Americans are feeling financial pressure from inflation as the cost of goods such as food and gasoline have risen during the first year of the Biden administration. As the public grows increasingly concerned over the impact of inflation on day to day living, President Biden and his team have been attempting to convey that inflation is transitory and will soon be a thing of the past. Furthermore, the White House and its allies are arguing that the massive ‘Build Back Better’ spending bill will reduce inflation should it be passed into law.
In a press briefing on October 8, White House Press Secretary Jen Psaki stated, “These inflation rises will be transitory, that they will come back down next year.”
The view that inflation is transitory has also been pushed by Federal Reserve Chair Jerome Powell, Treasury Secretary Janet Yellen, Chair of the Council of Economic Advisers Cecilia Rouse, and President Joe Biden. In a July 19 press conference, Biden went so far as to say, “There is nobody suggesting there is unchecked inflation on the way. No serious economist.”
In an effort to sell the ‘Build Back Better’ agenda to both Congress and the American people, one of the Biden administration’s go-to talking points has been that passage of this bill, despite its massive price tag, would reduce inflation. Secretary of Transportation Pete Buttigieg has made this argument in multiple televised interviews. In an October interview on CNBC, Buttigieg said, “The President’s Build Back Better agenda as a whole will ease some of that inflationary pressure.” Earlier that month, Buttigieg told CNN’s Jake Tapper, “The overall Build Back Better vision is designed to reduce inflationary pressures.”
Another talking point that has been used in an attempt to generate support for Biden’s legislative agenda is that ‘17 Nobel laureates in economics’ claim the passage of both Build Back Better and the infrastructure bill would reduce inflation. Cedric Richmond, a Senior Adviser to Biden, used this line during a Fox News interview stating, “17 nobel laureate economists said that if we pass both of these plans we would reduce inflation.” Similar remarks citing this group of Nobel laureates have been made by Biden, Psaki, White House Deputy Press Secretary Karine Jean-Pierre, and Speaker of the House Nancy Pelosi.

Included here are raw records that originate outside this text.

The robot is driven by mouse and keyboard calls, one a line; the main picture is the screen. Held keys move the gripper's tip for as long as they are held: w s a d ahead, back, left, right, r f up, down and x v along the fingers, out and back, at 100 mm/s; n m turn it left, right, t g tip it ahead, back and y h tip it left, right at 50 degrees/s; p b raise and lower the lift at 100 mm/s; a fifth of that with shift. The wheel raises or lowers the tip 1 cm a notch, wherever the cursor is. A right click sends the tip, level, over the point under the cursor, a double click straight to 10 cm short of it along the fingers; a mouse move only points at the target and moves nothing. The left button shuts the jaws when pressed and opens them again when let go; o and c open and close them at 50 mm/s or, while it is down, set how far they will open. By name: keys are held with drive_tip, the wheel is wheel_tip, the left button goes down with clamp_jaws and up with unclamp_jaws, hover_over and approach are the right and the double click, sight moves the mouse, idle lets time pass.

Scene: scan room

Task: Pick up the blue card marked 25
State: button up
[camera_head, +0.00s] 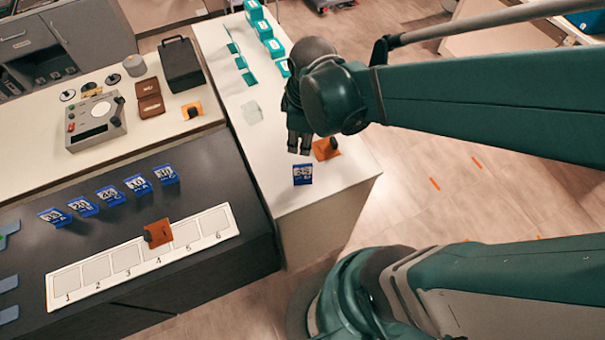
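Several blue cards with white markings stand in a row on the dark counter, among them cards at the row's left end (55,216), middle (111,195) and right end (166,174). Another blue card (302,174) stands alone on the white counter near its front end. The numbers are too small to read surely, so I cannot tell which card is marked 25. My gripper (299,150) points down just behind the lone card, its fingertips appearing apart from it. I see no card between the fingers, and their spacing is unclear.
An orange piece with a dark knob (327,149) lies right beside my gripper. A white strip with numbered spaces (68,281) lies on the dark counter, bearing another orange piece (158,233). Teal boxes (274,48) stand farther back on the white counter (270,150).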

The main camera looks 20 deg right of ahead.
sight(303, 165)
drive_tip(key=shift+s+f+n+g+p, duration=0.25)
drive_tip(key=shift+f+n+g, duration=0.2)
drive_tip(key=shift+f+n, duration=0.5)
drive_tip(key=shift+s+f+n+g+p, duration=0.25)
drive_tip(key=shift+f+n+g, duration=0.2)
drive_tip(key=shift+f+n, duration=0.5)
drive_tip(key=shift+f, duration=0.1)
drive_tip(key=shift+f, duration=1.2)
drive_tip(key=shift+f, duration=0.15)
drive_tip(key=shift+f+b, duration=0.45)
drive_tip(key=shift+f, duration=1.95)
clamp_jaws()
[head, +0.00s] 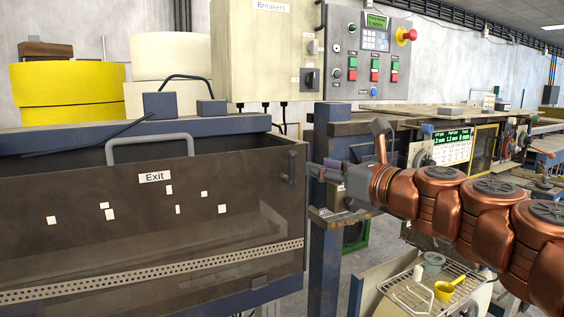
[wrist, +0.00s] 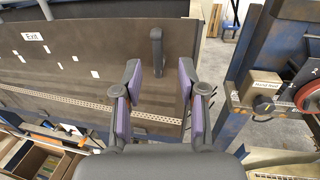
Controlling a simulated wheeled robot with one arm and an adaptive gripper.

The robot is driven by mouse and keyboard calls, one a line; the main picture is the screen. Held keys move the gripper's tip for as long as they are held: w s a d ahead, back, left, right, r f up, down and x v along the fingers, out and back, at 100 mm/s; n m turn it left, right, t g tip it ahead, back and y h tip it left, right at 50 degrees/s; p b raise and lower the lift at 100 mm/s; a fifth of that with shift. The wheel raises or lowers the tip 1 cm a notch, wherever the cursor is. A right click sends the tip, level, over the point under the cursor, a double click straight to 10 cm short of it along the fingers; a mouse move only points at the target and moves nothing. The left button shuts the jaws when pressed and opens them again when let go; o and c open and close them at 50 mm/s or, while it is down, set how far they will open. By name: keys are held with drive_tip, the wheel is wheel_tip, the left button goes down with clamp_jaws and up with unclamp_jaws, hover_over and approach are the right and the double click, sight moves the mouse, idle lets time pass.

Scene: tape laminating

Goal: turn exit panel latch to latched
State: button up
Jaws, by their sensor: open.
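The exit panel (head: 120,230) is a dark, see-through panel with a white "Exit" label and a grey loop handle; it also shows in the wrist view (wrist: 100,45). Its latch (head: 291,167) is a small dark grey lever at the panel's right end. In the wrist view the latch (wrist: 156,47) points upright along the image, just beyond the fingertips and between their lines. My gripper (head: 320,170) is just right of the latch, with its fingers towards the panel. In the wrist view my gripper (wrist: 160,75) is open and empty, its purple pads apart. I cannot tell whether it touches the latch.
A blue post (head: 325,240) stands close right of the panel, beneath my gripper. A beige breaker cabinet (head: 262,55) and grey control box (head: 370,60) stand behind. A wire rack (head: 420,295) with a yellow scoop (head: 446,288) is low at the right.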

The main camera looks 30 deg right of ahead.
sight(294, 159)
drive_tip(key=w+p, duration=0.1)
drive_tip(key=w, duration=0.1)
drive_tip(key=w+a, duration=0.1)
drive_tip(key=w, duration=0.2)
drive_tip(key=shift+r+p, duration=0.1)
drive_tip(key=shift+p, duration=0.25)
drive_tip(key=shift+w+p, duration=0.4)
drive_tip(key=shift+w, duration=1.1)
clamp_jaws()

Other noteworthy remarks from the Biden administration related to inflation include Yellen in October saying that “Monthly rates of inflation have already fallen substantially,” and this past week Biden remarking, “Wages have gone up higher, faster than inflation.”
Biden and his team seem to believe they can convince the American people that any current inflationary pressure is transitory and will not persist into 2022 and beyond. Will this public relations strategy work, and will the passage of Biden’s legislative agenda actually help get inflation under control? Democrats hope so, because if the prices of food, gasoline, and other household items continue to rise well into 2022, not only will the Biden administration have egg on its face, but it will have also handed Republicans a gift of an issue to slam Democrats over for the 2022 midterm elections.